There should be a 72-degree angle between each pair of 6-foot sides, and a 108-degree angle between each pair of 30-inch sides inside the small central pentagon.

A little visualization is required.

Bill Smythe

Biathlon. Other people should not be able to physically interfere with your actions. G/25;d3. Before you move you have to go to your laser rifle (no real bullets) and shoot a target associated with the piece you want to move. You can keep on shooting until you hit a desired target but the rifle would have a governor requiring five seconds to pass before it is ready to shoot again.

PS probably time for a topic split

haha that’s great! I know that the USCF does not rate chess variants, but is there any organization that does rate ancient variants that you know of? I’m guessing if I wanted to start holding tourney’s for the variants I would just have to use the ratings calculator unofficially.

I’m not aware of any organization that rates chess variants, though there has been some talk about US Chess rating Chess960 games at some point, as a separate ratings system.

Doing a full-blown Elo-type ratings system might be a bit cumbersome, but there are simpler ratings systems that could probably be done in Excel. The Ratings Estimator doesn’t completely reproduce the US Chess formulas, though it comes fairly close for established players.

Back in 2004 when I was rewriting the ratings programming, I built an Excel spreadsheet to rate a quad using the US Chess formulas, it took me several hours to get it working correctly and that was for players with established ratings, adding provisional or unrated players complicates things a lot.

Yeah, if I did hold variant tournaments they would be very informal and just for fun, so I’d probably just use the online rating estimator and that would be good enough for our purposes.
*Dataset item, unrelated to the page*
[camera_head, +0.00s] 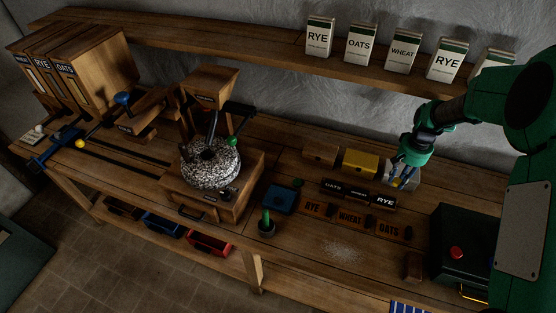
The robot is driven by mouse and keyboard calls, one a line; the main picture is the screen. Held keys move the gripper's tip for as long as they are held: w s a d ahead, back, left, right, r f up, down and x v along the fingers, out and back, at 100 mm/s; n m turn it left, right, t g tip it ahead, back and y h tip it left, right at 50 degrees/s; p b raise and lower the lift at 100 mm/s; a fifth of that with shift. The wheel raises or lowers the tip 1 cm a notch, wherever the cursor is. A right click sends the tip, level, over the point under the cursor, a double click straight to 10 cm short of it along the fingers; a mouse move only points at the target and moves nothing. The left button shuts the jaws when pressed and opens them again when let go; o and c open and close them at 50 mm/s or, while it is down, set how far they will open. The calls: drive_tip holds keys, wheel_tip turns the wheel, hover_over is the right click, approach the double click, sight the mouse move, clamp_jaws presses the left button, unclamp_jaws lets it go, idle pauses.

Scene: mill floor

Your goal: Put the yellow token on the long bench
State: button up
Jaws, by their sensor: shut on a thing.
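My gripper (404,180) points down at the right of the long bench (300,255), in front of a pale grey block (416,178). It is shut on something small between its fingertips. A small yellow patch shows there, which looks like the yellow token (408,182), but its shape is too small and dark to make out. I cannot tell whether it touches the bench or the block. A larger yellow block (360,163) stands just left of my gripper.
Label plates (347,193) and word blocks (350,218) lie in front of my gripper. A dark green box with a red button (457,253) stands right. A shelf with cartons (402,50) hangs above. The bench's front middle is fairly clear.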

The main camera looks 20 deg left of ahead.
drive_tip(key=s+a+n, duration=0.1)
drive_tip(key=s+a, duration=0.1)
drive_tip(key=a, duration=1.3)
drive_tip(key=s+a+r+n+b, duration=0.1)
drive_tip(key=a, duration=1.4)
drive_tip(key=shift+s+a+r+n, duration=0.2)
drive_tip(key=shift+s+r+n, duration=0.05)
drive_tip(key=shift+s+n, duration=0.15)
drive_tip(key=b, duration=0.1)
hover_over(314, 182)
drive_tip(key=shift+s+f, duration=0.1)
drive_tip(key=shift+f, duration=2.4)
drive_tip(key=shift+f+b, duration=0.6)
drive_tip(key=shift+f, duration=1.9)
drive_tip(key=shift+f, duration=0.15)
Rewriting ratings programming is outside my aptitude lol.

That’s pretty much what you’d have to do if you want ratings for a variant – compute them yourself. Either use the rating estimator or use a modified version of the U.S. Chess ratings formula. That would be good enough to create interest among your players.

Bill Smythe

I’ve always wanted to run a quad as (what I call) a “simul-simul-simul”.

a) set up 6 boards on one long table (with plenty of room surrounding the table):
b) post pairings for all 6 games

  1. A B
  2. C D
  3. A C
  4. D B
  5. D A
  6. B C
    c) play all 6 games at once.

Blitz, of course.

D has a huge advantage in the seating arrangements.

Feel free to improve…but I was thinking more of sneakers than seating.

“There is surely nothing quite so useless as doing with great efficiency what should not be done at all”. Peter Drucker I think that quote fits well here.

Hey guys, tonight I am trying to enter my first rated games for my club. There was no tournament, it was just 4 rated individual games. A new member who is unrated [and 10 years old], played 4 games. He alternated back and forth between playing myself and another member [playing each of us twice total]. I can’t seem to get the configuration right regarding how to enter this into the system. I keep getting errors that I can’t resolve. How would this situation be correctly entered? Thanks you much! :slight_smile:

Just to make sure I understand, was it something like this: A-B C-A B-A A-C where these are the “rounds” in order and the first named player had White?

Alex Relyea

Yes, that was exactly it. :slight_smile:

Thanks for your help via PM. Problem solved! Is there much of a wait time for the ratings to be updated?

It usually takes an hour or two. This late you might have to wait until morning.

Alex Relyea

hey again, it seems as if it hasn’t gone through yet. And when I click on “pay for pending events” it shows I have 0 events to pay for. I’m wondering if something went wrong possibly?

According to our internal records event ID 201811152252 is in the ‘no errors ready to release’ state. Until it has been released for payment it will not show up in the events ready to be paid for. This needs to be done by the TD in TD/A. (Update: I see this has now been done, and the event should be rated in the next hourly pass.)

This extra step was added a few years back because we changed how payments by credit card are handled so that all the sensitive material such as the credit card number is handled by the payment processor, not by US Chess, so we have to get the release (which finalizes the amount due) prior to selecting the event for payment. This also allows affiliates to process the ratings fee, since the chief/submitting TD has already signed off on the event.

Thanks Nolan. Yeah last night the site seemed to be acting wonky and it wasn’t directing me to the payment page [or perhaps it was an issue with my computer], but today I was able to do it fine.